- Big Increase in 2014 Service Contract Act Health & Welfare Rate Announced
- July 31, 2014
- Law Firm: Jackson Lewis P.C. - White Plains Office
- New benefit rate of $4.02 an hour (except for Hawaii)
- Effective July 22, 2014
- Updated Wage Determinations
The U.S. Department of Labor (DOL) has released its annual memorandum with the rate increase for Service Contract Act (SCA) Health and Welfare (H&W) Fringe Benefits. The new rate of $4.02 per hour (up from last year’s $3.81 per hour) is required in all government contract bids or other service contracts awarded on or after July 22, 2014. A special rate of $1.66 per hour is set for Hawaii (up from last year’s $1.55 per hour).
In our discussions with DOL officials earlier this year, they had indicated that the rate increase likely would be bigger than usual based on anticipated increased health care benefit costs for employers associated with compliance with the Affordable Care Act.
- All invitations for bids opened or other service contracts awarded on or after July 22, 2014, must include the new fringe benefit via an updated Wage Determination (WD).
- For contracts beginning on or after July 22, 2014, contracting agencies are directed to make pen-and-ink changes to the current WD received for the contract for which the updated fringe benefit rate was not included.
- For all other contracts (not those awarded or starting after July 22, 2014), revised WDs reflecting the new fringe benefit rate will be available at the Wage Determination OnLine website (www.wdol.gov) on or soon after July 28, 2014. The new rate will go into effect on the anniversary date (annually, or every two years for non-appropriated funds contracts) or option renewal/modification date of these contracts — whichever date for a particular contract triggers incorporation of a new WD by the contracting agency.

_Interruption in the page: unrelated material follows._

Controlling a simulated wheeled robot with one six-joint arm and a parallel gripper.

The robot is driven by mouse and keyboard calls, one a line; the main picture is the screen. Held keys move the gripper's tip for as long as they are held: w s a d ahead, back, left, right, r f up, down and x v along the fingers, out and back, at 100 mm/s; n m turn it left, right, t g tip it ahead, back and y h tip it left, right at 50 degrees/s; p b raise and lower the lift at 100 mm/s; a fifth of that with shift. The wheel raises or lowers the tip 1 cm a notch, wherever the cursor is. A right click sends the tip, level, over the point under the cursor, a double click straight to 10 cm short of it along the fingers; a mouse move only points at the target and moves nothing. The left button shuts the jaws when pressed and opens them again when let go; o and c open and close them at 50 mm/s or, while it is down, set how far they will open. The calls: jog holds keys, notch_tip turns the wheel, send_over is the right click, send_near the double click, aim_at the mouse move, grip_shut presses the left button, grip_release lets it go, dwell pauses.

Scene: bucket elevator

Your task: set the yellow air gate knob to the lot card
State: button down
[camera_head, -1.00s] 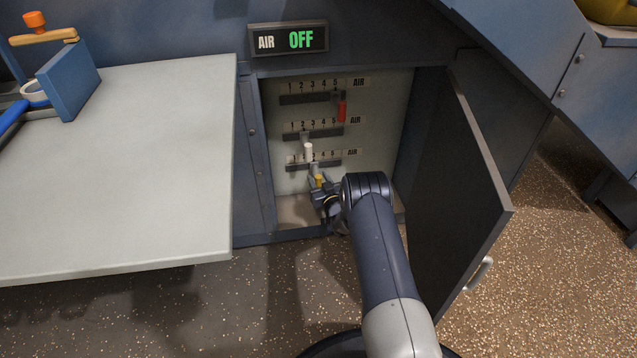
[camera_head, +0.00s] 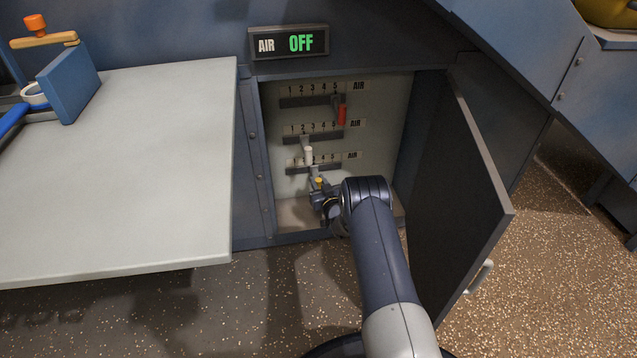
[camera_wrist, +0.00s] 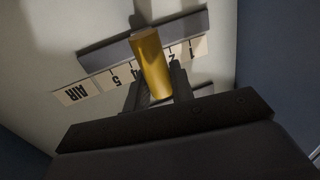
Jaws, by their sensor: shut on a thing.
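The yellow knob (camera_head: 318,181) is on the lowest slider track (camera_head: 314,169) inside the open cabinet. It also shows in the wrist view (camera_wrist: 152,62), where the scale appears upside down. There it covers the scale around 3, with 2 and 1 on one side and 4, 5 and AIR on the other. My gripper (camera_wrist: 158,88) has a finger on each side of the knob and is shut on it. In the head view my gripper (camera_head: 318,190) partly hides the knob. I see no lot card in these views.
A white knob (camera_head: 308,155) and a red knob (camera_head: 342,114) are on the tracks above. A display (camera_head: 290,42) reads AIR OFF. The open cabinet door (camera_head: 458,190) stands right of my arm. A pale tabletop (camera_head: 120,180) is at left.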

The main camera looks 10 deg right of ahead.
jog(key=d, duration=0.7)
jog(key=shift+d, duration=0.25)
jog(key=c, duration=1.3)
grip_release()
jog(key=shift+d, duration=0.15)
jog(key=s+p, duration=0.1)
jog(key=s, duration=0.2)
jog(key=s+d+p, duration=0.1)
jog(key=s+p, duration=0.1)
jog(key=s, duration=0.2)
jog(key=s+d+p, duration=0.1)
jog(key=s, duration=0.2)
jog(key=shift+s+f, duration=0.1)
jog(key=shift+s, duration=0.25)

The obligation to pay employees prevailing wages and benefits in compliance with the SCA requirements falls to contractors and subcontractors, who are jointly and severally liable for any violations. However, it is the contracting agency’s legal obligation to provide correct and updated WDs to the prime contractor, and the prime’s responsibility to flow-down updated WDs to their subcontractors.
Government contractors should check routinely to determine if new WDs have been provided to them by contracting agencies (or, in the case of subcontractors, by their prime contractor) by incorporation into their contracts. If the agency has not provided an updated WD as required, contractors should request that the agency do so and be sure to document their compliance efforts.